In the same thread, others echoed how much the early black belt means:
"It improved my posture ;) Also when you go for seminars people really do treat you differently. Compared to when you're a white belt."
"Earning that rank was a personal achievement, something I had strived to do for a long time. Mentally, I hold myself more accountable to my training and technique, and my personal behavior."
"Black belts to me are like check marks that show your current skill and gained knowledge in relation to what you still need to train and understand. And, most importantly, it’s a signal to your fellow Aikidoka that shows what you know thus far."
"At the time, I saw it as an acknowledgement from people that I highly respected that I had reached a certain level of skill... It has changed how others treat me a great deal, both on and off the mats. It absolutely opened doors to teaching."

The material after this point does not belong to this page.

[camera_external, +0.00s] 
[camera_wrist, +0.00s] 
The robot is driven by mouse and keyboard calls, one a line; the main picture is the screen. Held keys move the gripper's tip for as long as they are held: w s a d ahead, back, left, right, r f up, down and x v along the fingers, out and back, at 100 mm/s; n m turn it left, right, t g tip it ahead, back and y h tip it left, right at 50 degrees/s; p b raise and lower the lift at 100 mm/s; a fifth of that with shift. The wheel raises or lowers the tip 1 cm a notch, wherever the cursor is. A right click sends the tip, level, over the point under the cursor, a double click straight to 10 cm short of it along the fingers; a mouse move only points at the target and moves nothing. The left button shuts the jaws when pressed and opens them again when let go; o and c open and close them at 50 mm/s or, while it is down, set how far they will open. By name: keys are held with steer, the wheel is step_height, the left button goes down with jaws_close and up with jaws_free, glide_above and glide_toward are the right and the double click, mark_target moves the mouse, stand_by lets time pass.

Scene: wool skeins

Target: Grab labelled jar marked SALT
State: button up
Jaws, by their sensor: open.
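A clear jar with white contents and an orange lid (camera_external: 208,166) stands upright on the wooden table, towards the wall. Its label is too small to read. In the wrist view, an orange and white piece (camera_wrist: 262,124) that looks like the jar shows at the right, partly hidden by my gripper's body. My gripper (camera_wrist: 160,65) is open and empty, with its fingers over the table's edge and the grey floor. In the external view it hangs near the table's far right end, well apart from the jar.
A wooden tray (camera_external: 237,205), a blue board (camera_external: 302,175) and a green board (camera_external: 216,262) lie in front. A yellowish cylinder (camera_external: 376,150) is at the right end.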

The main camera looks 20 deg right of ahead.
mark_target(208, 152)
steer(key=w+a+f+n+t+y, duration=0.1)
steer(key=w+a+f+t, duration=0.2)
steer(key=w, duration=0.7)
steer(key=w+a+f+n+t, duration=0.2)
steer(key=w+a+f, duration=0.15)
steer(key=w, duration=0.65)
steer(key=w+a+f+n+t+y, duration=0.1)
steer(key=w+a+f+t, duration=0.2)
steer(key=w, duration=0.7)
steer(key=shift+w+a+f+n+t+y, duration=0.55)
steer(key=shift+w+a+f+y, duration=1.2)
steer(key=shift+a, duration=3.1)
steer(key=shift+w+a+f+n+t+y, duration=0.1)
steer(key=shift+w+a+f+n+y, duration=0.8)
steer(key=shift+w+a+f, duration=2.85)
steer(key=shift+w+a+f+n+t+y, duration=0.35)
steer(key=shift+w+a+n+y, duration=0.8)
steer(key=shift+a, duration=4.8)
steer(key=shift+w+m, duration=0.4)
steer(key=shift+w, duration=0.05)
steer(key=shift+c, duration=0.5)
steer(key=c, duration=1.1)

"I came up under a strict teacher with high standards. He did not hand out dan rankings like candy or for just showing up. Shodan for me was a personal achievement that held a lot of meaning because it validated the hard work, effort and endurance it took, and acknowledged that my teacher saw that in me."
And of course, someone reminded us not to take ourselves too seriously:
"A piece of cloth with which to fix my gi and hakama on."

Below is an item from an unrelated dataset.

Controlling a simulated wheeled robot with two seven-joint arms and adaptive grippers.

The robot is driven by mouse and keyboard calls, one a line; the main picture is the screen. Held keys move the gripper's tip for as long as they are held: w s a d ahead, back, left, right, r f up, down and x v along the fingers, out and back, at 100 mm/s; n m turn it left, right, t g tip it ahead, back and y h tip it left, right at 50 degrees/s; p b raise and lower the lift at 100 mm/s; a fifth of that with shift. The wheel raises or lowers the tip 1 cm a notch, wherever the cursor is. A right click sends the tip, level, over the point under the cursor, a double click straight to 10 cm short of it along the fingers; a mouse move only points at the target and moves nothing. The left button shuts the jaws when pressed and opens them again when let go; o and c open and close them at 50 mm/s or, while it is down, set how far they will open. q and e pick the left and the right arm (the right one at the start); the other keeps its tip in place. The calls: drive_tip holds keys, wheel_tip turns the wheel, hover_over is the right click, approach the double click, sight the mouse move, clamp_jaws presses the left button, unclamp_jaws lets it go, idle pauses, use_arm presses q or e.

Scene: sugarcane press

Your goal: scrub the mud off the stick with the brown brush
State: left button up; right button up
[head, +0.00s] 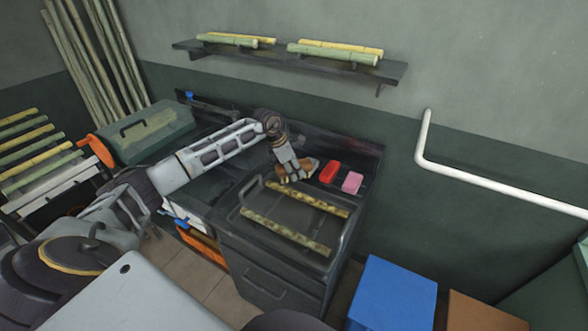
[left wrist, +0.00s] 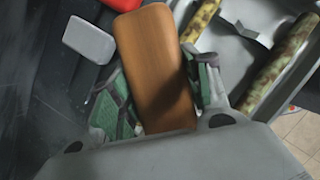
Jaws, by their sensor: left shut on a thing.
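My left gripper (head: 293,176) is shut on the brown brush (head: 303,167), at the back edge of the grey tray (head: 286,211). In the left wrist view the brush (left wrist: 158,70) sits between the green finger pads of the gripper (left wrist: 157,98). Two mud-spotted sticks lie in the tray: a back stick (head: 310,198) close to the gripper and a front stick (head: 285,232). Parts of both sticks show in the left wrist view at the upper right. The brush looks apart from both sticks. My right gripper is not in view.
A red block (head: 329,171) and a pink block (head: 352,182) lie right of the brush. A green-grey lidded box (head: 150,135) stands at the left. A blue box (head: 393,294) stands front right. A wall shelf (head: 285,62) holds cane pieces.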

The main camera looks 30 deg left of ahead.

These stories feel familiar and sincere. The early black belts meant something because they landed at the intersection of effort, recognition, and timing. We trained hard, looked up to our teachers, and tried to live up to the image we had built around the rank. That meaning wasn't handed to us—we constructed it ourselves, over time, on the mat.
But as time goes on, something shifts.
"After sandan it felt like I was just collecting paperwork."

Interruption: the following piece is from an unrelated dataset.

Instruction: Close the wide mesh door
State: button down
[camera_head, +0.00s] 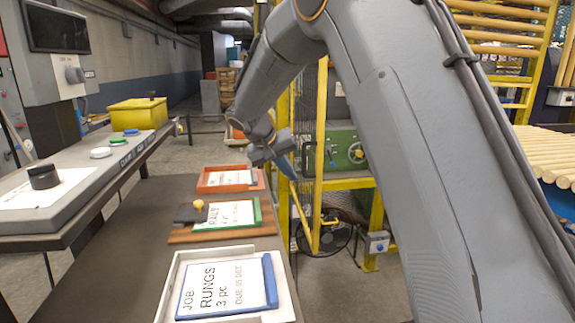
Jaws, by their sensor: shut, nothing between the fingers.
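The mesh door (319,150) has a yellow frame and stands right of the long bench, in the middle of the picture. I see it at a steep angle, swung out from the yellow guard posts, so it looks open. A small yellow handle (330,221) shows low on its frame. My gripper (291,174) is shut and empty, its blue-grey fingers pointing down and right. It appears close to the door's left side, above the bench's right edge. I cannot tell whether it touches the door. My arm hides much of the area to the right.
A control console (70,205) is at left. Bare floor shows below the door.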

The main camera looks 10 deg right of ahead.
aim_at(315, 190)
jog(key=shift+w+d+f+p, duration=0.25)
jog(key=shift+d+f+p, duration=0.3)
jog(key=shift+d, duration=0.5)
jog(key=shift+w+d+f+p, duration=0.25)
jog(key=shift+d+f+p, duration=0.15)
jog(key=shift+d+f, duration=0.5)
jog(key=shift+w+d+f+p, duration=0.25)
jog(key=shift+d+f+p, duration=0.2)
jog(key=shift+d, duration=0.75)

"Ranks are granted for different reasons to different people. Some people are given a rank because they excel, but sometimes they are given for other (sometimes political, sometimes not) reasons."
"Some organizations are pretty much 'diploma mills', there are no real standards, and no oversight … Morihei Ueshiba himself didn't care for them, or think much of them, they were implemented in the Aikikai primarily as a marketing tactic. Today they are mostly an income stream."
And the most stinging indictment of the monetization of recognition:
The more you pay for a diploma, the less value it has.”
These comments capture the unfiltered frustrations felt by practitioners who’ve progressed beyond the initial excitement—and now see rank as a hollow symbol rather than a meaningful milestone. A strong assertion that dan ranks' validity has eroded over time and quantity.
It’s not criticism or bitterness. It’s perspective. The further you go, the more you realise that what we once saw as milestones are, in fact, part of a larger economy—one we feed by paying for rank, by craving status, by staying silent even when something doesn’t sit right.
And yet, we keep buying. Promotions. Certificates. Seminar fees. Because on some level, they still mean something—or we want them to.
So what is it that we're really buying? Recognition? Safety? Identity? Validation? What story are we helping to tell? Let’s be honest. Sometimes, it’s about ego. Sometimes, it’s about community. Often, it’s about not wanting to fall behind in a system we no longer believe in.
I sometimes ask myself: did any of these belts make me a better teacher? A better partner? A better person? The answer is usually no. Not directly.
And yet, without them, I might not have stayed. Not because I needed the status, but because I needed the structure. The story. A sign that the path I was on wasn’t just a loop.
Now, the story has changed. I still train, teach, explore. But the belt no longer defines the work. It’s just where I am on the trail.
Sometimes I walk past the wall where my dan certificates used to hang—carefully framed, lovingly aligned. One by one they came down. In their place now hangs a piece of artwork that speaks to me in a different language. One that holds no title, no seal, no kanji. One that doesn’t validate me to anyone else. One that never asked to be framed. One that reminds me why I started in the first place.